* _PROBLEM TO SOLVE_: Copy each line below that contains "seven".

** Begin **

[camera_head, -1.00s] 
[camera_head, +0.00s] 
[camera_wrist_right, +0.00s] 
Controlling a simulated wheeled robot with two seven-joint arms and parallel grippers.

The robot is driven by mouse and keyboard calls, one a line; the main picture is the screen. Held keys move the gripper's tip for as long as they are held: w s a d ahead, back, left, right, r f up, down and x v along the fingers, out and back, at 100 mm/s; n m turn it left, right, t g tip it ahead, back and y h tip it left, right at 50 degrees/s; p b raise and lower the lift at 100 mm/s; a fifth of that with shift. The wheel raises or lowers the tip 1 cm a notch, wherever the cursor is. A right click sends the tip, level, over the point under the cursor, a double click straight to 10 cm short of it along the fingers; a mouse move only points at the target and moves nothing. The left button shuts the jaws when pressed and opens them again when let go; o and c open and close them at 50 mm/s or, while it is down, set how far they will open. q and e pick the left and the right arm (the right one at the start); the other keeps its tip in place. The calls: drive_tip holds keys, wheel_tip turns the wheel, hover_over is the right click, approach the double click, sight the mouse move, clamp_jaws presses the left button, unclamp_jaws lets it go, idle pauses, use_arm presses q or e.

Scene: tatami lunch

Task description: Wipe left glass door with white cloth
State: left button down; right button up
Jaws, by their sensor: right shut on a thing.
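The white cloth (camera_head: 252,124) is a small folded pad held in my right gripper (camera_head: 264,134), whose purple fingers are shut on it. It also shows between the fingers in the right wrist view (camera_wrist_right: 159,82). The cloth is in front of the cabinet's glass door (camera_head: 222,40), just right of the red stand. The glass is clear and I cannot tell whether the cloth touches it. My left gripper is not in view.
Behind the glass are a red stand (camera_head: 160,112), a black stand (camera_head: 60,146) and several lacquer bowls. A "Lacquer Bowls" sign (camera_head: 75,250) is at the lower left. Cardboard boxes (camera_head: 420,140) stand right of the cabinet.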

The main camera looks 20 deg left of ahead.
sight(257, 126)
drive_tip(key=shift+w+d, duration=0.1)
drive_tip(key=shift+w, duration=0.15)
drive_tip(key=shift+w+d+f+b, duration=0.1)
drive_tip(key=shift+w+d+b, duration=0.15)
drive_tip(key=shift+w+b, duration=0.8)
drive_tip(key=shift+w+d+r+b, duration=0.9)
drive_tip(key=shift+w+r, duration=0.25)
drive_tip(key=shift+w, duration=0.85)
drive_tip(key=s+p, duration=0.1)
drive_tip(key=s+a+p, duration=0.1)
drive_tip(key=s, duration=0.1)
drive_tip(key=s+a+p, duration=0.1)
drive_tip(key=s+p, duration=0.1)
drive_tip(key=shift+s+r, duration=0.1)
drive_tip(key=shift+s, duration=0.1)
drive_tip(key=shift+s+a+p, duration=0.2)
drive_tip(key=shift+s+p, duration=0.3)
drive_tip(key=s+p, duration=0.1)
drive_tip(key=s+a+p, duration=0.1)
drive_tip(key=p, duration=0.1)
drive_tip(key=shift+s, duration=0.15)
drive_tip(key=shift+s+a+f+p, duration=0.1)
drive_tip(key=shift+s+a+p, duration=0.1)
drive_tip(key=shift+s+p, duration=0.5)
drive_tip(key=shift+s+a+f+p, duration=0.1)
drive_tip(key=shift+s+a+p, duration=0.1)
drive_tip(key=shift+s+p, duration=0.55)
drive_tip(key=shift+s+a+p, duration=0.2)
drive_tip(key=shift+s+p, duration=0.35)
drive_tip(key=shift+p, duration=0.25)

** End **
** Begin **

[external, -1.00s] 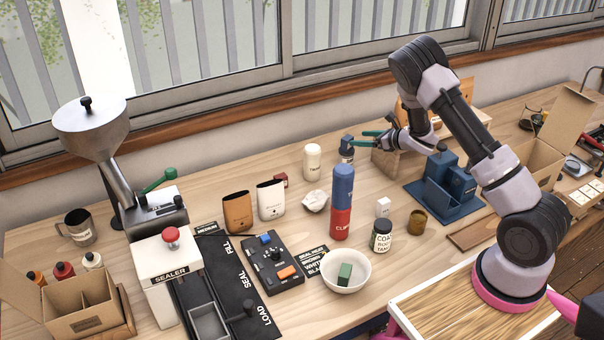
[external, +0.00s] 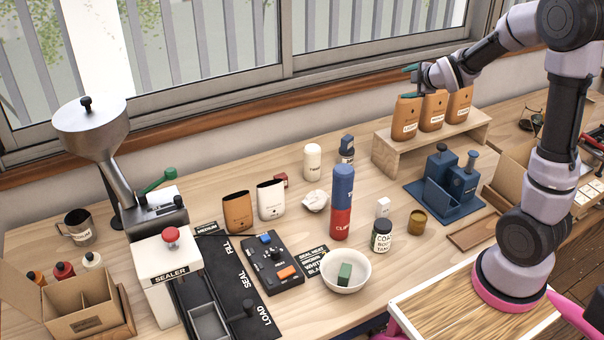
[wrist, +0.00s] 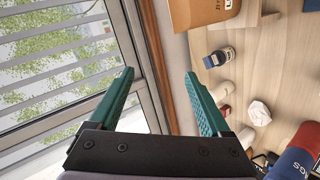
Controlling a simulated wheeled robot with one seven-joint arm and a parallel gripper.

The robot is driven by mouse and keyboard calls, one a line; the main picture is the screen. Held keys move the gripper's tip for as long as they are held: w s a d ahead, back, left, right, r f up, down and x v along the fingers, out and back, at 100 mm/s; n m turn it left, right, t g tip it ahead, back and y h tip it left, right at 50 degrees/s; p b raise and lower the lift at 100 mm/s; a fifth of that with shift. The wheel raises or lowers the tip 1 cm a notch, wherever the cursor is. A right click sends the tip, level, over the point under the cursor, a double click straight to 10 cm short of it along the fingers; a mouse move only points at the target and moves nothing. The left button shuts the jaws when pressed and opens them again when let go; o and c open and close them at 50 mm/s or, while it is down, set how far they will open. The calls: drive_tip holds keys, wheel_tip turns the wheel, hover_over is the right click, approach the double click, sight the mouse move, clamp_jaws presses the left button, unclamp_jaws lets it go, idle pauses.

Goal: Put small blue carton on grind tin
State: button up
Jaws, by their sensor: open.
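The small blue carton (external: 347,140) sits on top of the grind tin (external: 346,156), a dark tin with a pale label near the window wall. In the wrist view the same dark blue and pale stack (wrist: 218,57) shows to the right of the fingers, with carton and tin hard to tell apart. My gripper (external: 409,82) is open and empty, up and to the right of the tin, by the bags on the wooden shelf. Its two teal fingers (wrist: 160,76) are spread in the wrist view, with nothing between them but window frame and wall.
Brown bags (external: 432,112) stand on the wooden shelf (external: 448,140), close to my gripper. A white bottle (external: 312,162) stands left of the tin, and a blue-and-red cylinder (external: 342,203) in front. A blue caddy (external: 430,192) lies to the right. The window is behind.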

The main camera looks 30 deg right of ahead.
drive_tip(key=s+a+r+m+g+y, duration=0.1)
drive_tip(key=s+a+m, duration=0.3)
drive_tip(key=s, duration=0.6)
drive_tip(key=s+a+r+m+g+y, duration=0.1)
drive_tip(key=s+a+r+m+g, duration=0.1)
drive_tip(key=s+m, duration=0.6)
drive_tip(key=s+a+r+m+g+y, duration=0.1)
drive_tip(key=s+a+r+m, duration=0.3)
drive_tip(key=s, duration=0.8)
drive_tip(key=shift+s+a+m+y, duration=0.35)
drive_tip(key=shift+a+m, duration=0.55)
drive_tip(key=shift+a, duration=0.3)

** End **

* _RESULT_:
Controlling a simulated wheeled robot with two seven-joint arms and parallel grippers.
Controlling a simulated wheeled robot with one seven-joint arm and a parallel gripper.

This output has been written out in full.